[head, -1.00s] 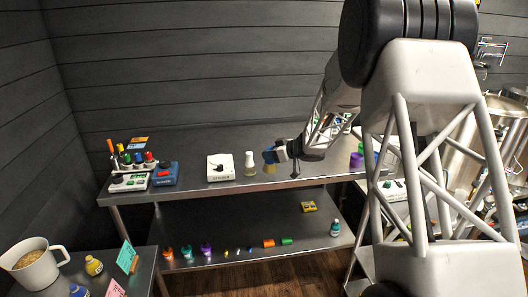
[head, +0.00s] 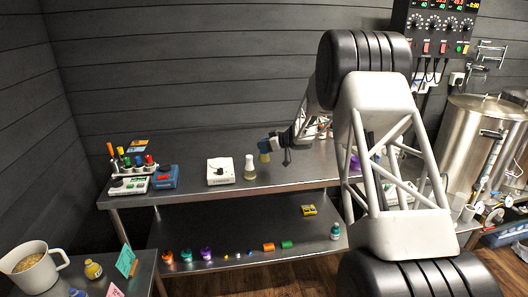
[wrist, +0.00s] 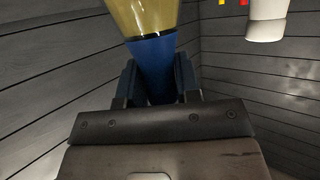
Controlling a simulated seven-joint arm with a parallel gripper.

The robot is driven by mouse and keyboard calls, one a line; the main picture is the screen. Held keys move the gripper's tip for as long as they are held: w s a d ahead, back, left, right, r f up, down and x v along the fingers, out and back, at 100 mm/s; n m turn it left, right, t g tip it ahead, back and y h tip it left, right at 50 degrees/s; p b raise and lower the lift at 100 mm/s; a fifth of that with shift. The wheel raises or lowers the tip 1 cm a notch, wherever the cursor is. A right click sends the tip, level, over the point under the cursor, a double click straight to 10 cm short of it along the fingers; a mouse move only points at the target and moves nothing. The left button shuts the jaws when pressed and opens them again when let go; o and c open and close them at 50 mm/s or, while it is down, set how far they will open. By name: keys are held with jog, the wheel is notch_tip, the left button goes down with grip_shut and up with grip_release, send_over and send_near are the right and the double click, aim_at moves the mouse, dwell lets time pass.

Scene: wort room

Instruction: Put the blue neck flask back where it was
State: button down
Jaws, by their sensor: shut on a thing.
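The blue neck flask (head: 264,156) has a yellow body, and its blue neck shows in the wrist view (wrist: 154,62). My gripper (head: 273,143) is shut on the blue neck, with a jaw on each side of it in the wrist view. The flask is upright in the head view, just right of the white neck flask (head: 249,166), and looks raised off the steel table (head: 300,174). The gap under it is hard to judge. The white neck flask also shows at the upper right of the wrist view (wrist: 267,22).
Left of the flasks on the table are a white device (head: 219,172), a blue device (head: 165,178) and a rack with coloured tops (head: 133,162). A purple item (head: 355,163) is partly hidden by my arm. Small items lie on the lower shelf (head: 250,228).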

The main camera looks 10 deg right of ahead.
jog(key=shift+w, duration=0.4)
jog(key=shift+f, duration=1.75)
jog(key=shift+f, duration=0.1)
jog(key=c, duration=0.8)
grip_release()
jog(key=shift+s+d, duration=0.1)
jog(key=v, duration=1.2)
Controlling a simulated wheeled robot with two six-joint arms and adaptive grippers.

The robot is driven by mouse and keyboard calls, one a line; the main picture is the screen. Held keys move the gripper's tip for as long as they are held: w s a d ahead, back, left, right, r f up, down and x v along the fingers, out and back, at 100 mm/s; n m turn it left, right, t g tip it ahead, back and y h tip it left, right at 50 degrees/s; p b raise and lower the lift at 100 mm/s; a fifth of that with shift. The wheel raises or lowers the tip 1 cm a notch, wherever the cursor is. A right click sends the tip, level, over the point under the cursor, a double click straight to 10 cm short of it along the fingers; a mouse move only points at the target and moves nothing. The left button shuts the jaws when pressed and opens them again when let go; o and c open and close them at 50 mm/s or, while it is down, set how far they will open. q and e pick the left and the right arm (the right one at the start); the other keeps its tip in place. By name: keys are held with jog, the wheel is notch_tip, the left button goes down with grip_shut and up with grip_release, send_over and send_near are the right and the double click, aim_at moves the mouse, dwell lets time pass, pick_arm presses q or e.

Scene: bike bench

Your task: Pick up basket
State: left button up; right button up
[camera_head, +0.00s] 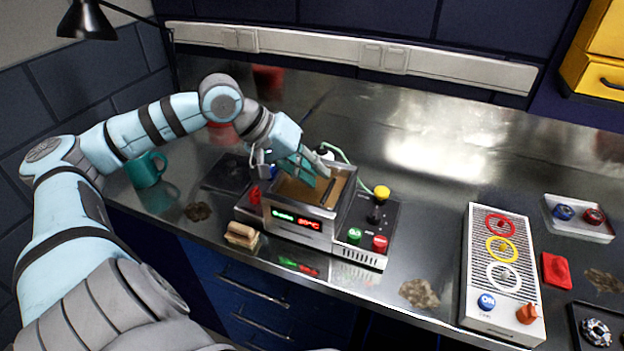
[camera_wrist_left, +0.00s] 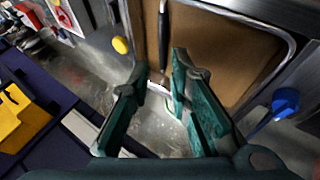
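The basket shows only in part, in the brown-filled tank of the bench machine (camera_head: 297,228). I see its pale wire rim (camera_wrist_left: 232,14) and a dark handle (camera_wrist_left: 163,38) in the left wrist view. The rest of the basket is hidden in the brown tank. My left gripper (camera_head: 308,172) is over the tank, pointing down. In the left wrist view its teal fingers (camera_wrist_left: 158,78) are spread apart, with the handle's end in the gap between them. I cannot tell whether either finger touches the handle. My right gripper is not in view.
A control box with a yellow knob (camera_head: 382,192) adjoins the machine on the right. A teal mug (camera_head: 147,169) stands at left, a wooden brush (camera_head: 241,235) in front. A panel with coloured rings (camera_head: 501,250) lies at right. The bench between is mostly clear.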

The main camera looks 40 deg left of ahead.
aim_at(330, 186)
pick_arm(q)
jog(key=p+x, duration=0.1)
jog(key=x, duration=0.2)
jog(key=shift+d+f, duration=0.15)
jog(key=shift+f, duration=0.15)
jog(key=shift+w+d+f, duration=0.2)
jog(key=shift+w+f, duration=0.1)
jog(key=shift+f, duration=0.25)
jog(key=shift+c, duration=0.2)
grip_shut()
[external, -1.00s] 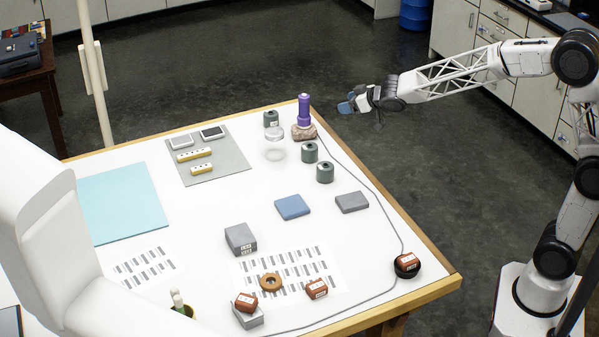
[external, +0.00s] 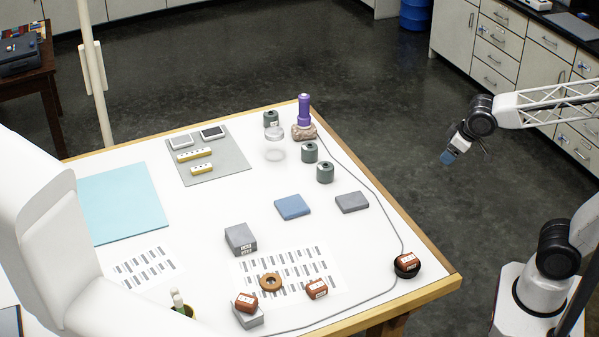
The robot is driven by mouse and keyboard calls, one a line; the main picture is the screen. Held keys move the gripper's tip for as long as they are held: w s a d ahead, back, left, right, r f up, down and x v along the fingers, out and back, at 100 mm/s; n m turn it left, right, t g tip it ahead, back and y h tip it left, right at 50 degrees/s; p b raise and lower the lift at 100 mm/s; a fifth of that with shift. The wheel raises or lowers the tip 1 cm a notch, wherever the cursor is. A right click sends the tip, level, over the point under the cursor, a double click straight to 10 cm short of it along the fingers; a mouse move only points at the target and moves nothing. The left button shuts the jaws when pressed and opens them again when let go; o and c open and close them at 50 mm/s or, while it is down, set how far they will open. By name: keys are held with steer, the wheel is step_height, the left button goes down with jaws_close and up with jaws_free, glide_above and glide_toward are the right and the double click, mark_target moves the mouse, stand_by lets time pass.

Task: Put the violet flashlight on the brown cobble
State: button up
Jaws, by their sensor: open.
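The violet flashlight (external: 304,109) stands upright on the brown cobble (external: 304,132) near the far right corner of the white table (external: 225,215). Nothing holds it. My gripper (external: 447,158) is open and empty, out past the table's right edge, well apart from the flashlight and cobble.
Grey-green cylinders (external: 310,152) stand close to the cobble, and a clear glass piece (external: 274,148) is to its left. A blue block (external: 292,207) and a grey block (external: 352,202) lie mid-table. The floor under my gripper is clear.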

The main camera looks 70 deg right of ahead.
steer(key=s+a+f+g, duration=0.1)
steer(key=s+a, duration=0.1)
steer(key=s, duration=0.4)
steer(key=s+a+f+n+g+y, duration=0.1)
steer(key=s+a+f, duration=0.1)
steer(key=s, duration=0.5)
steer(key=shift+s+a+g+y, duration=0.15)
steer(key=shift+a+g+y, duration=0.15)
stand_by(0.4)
□ □ □ □ □ □ □
■ CHALLENGE: From the listing above, report the number of lines containing the string "Controlling", without any accompanying remarks.

■ ANSWER TO THE EXERCISE: 2